Firstly, we’re not assuming anything about indie authors or smaller publishing houses. Just that there is interest in deals on published books in addition to indie books and the books from smaller Publishing Houses that Amazon loves to trot out in its free book offers.

We are only looking at why there are hardly any deals on ‘published’ books.

Here are some of the reasons there are very few deals from ‘Publisher published’ authors -

  1. They just aren’t that hungry. There’s never been a published author, to the best of my knowledge, who’s promoted her book (or his book) on any of the blogs or forums. They are happy to let indie authors get all the benefits and let indie authors be the people’s champions.
  2. They are trapped. If an author wants to run a promotion or lower the price or skip the Agency Model – He first has to get his Publisher’s approval. Plus would an author fight against his/her Publisher, when the Publisher is paying advances and ensuring the author is free to concentrate on writing books.
  3. They have no idea what to do. How many Published authors would even know how to start self-promoting? Or, for that matter, what prices to sell their books at?
  4. Publishers can’t really afford $3 deals. They have all their legacy costs. They have to support the costs and wastes of the printed books part of their business.
  5. Publishers still think of low-priced books and free books as marketing tricks. They aren’t thinking – We might have to live with $5 books. They’re thinking – We can use $2 books and free books to get readers to buy $15 books.

At a fundamental level, it’s a very interesting combination of things – powerlessness of published authors, Publishers’ detachment from reality, Publishers not realizing the market has ALREADY fundamentally changed, Publishers not realizing that they can’t make ebooks pay for the sins of their physical book processes, a lack of understanding that the people’s champions will be the only winners in the future.

Two of these are very important to understand: Publishing has ALREADY fundamentally changed. The People will be the only ones picking winners in the future.

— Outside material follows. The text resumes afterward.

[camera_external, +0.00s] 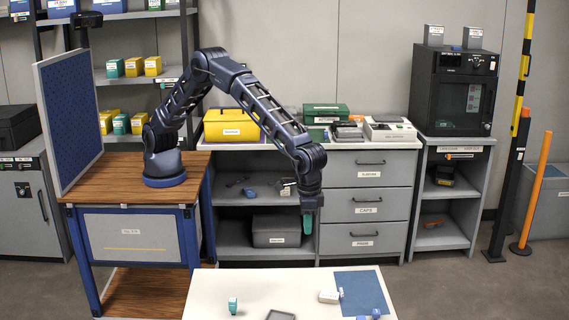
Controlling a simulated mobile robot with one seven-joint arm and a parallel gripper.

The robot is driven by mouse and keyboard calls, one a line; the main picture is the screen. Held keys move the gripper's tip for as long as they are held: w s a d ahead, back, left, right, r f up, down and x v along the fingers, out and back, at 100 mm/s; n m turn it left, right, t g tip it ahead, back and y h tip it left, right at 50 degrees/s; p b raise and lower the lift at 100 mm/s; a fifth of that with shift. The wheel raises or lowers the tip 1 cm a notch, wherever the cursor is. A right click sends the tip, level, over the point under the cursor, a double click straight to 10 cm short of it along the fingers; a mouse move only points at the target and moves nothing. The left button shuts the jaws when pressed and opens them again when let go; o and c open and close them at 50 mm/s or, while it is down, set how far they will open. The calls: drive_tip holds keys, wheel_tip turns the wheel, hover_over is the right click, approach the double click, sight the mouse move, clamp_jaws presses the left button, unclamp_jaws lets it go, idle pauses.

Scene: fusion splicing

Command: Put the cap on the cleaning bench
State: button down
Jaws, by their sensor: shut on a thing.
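My gripper (308,210) points down in front of the drawer cabinet, at the end of my outstretched arm. It is shut on a small teal piece (307,225), which looks like the cap; it is too small to make out well. The piece hangs in the air behind and above the far edge of a pale table (260,282) in the foreground, which may be the cleaning bench; no label on it is readable. A blue mat (362,291) lies on its right part.
On the pale table are a teal item (232,305), a dark tray (281,315), a white box (328,296) and small blue pieces (376,313). Its middle is mostly clear. The cabinet has a drawer labelled CAPS (366,205). A perforated blue panel (70,120) stands left.

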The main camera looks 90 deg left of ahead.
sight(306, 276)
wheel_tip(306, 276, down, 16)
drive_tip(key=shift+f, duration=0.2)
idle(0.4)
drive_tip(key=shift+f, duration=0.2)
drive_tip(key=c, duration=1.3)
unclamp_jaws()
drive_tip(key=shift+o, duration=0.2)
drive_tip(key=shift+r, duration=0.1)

Both of these are almost impossible for Publishers to grasp. Their advantages have turned into disadvantages. Their power has been stripped away.

For published authors, there’s a disconnect – they don’t realize that readers have the real power now. The fact that they get their royalties and their advances from Publishers makes them focused on what Publishers want, and on making Publishers happy. It’s going to kill them if they don’t realize that Publishers are sinking.

Publishers feel $10 is a deal. They feel $7 is an absolute steal. They don’t realize, or are unwilling to accept, that books that are nearly as good are available at $5 and $3 and even at $1. They still think of book deals as something you trot out to increase preorders and trick customers into thinking lots of people bought a $15 book.

Fundamentally, neither Publishers nor Published authors understand that -

  1. Readers decide everything now.
  2. $1 to $5 is the People’s Model. It’s much more powerful than the Agency Model.
  3. $1 and $3 books are their direct competition. Random House going with the Agency Model would have been perfect if they’d chosen April 1st. At a time when they most need to choose the People’s Model they are choosing the Agency Model instead.

So, if you are upset that there seem to only be deals on books from smaller publishers and indie authors, it’s because they are the only ones who are seeing things as they really are. There aren’t that many deals on books published by the Big 6 Agency Delusionals. At some level, they don’t even understand what a deal on a book is.

How could you consider a $7 published novel a deal when a book that’s quite good is available for $1?

Alone was $1 for a long time, The Hangman’s Daughter was really cheap for a long time. Two of Stiegg Larsson’s novels are at $5. Indie authors John Locke and Amanda Hocking have 4 $1 books and 2 $3 books in the Top 20.

In this environment a $7 book can’t really be considered a deal. Yet, Publishers don’t realize this.

Publishers and published authors are either going to accept reality and embrace the $5 and $3 price-points full-heartedly, or they are going to give up the Top 50 spots to indie authors. It’s that simple.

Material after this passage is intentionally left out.